Pourquoi un tel déphasage ? Le flux d’informations sera tout d’abord ralenti par la complexité d’une élection aux multiples combinaisons, puis par une série de tentatives de rationalisation de l’organisation de l’élection, visant à simplifier et à garantir le vote.

L’introduction de bureaux de vote « uniques »

Jusqu’ici, lors d’élections générales, vous trouviez dans chaque section électorale deux types de bureaux de vote. D’un côté, le bureau de vote fédéral, placé sous la responsabilité de l’INE, recueillait les votes pour le Président de la République et les législateurs fédéraux. De l’autre, un bureau de vote local, géré par les instituts électoraux locaux (Organismes publics locaux électoraux, ou OPLE depuis 2014), centralisait les suffrages émis pour les gouverneurs, les maires et les législateurs locaux.

Relativement clair sur le papier, ce dédoublement entrainait pourtant, inévitablement, des ratés le jour des élections (des électeurs pressés ou étourdis oubliant notamment de se rendre dans un des deux bureaux), mais aussi une multiplication des coûts de matériel et de formation des citoyens appelés à intervenir le jour des élections.

La réforme de 2014 a donc ouvert la voie à une « simplification » et à une centralisation du déploiement des urnes à travers le pays. Désormais, lorsque des élections locales et fédérales se tiennent simultanément (ce qui sera le cas dans 60% des 150.000 bureaux de vote qui seront installés ce dimanche), tous les bulletins seront recueillis dans un même et seul bureau de vote : la casilla unica. Toutefois la composition et le fonctionnement de ces bureaux, eux, ne changent pas. Ce seront toujours 9 « fonctionnaires » tirés au sort parmi la population et formés par l’INE qui assureront la gestion de ce bureau de vote***. Et, non seulement, ceux-ci recueilleront les suffrages émis par jusqu'à 750 électeurs**** dans le cadre de jusqu’à 6 élections différentes (faites le caclul!), mais ils devront également, le soir venu, ouvrir toutes les urnes les unes après les autres et compter les suffrages. De nombreuses heures en perspective, souvent dans des conditions souvent peu favorables (pas d’abris pour la pluie, pas de lumière pour compter, etc…).
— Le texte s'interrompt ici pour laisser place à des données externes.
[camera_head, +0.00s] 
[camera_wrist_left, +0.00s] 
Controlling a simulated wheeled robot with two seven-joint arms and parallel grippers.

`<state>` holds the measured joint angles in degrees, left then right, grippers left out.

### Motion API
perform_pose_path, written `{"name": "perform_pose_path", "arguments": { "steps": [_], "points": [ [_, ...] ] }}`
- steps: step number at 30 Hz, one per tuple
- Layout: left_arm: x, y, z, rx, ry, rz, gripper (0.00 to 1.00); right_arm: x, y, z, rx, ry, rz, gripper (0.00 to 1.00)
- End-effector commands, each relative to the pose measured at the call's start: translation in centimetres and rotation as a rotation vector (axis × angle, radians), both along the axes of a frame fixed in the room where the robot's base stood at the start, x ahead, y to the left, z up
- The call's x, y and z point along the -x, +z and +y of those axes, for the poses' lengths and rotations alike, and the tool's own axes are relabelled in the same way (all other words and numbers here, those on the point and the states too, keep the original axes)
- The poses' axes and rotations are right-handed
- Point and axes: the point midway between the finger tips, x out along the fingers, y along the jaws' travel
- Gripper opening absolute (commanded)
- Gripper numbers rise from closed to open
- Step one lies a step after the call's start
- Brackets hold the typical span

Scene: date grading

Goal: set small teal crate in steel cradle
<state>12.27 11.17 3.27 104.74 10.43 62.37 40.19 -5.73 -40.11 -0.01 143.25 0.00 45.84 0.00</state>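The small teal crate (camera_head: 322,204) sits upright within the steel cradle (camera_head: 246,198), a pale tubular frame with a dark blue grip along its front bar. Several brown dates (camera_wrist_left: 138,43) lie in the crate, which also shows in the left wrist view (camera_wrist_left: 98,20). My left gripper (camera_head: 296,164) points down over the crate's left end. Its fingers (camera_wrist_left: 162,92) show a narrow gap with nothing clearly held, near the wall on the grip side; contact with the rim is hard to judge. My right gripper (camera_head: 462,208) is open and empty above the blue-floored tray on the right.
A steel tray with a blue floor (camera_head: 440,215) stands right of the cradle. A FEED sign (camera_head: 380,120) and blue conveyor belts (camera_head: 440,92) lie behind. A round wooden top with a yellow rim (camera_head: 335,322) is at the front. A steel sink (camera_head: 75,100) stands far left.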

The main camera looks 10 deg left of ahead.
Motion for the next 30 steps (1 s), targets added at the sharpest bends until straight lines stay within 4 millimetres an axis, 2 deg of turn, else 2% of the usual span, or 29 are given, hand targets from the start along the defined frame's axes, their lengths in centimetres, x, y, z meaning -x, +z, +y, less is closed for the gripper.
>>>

Coalitions, alliances, candidats indépendants plus forcément en lice... des bulletins de vote complexes

Et, en parlant de dépouillement justement, il faut souligner que cette année les bulletins sont particulièrement complexes. Car, vous l’aurez noté, il est possible –à tous les niveaux d’élections– de voter pour des candidats a) indépendants, b) représentant un seul parti, c) se postulant pour une des trois coalitions ou, encore, d) enregistrés dans le cadre d’une alliance entre partis.

Dans les deux premiers cas, le calcul est simple le candidat –et son parti– recueille automatiquement le suffrage émis à son nom. Les alliances impliquent, pour leur part, un accord préalable fixant une répartition des votes entres les partis participants (50-50%, 70-30%, 90-10%... selon les forces des différents alliés). Les voix reçues pour le candidat d’une alliance sont donc additionnées puis réparties en fonction du pourcentage préétabli.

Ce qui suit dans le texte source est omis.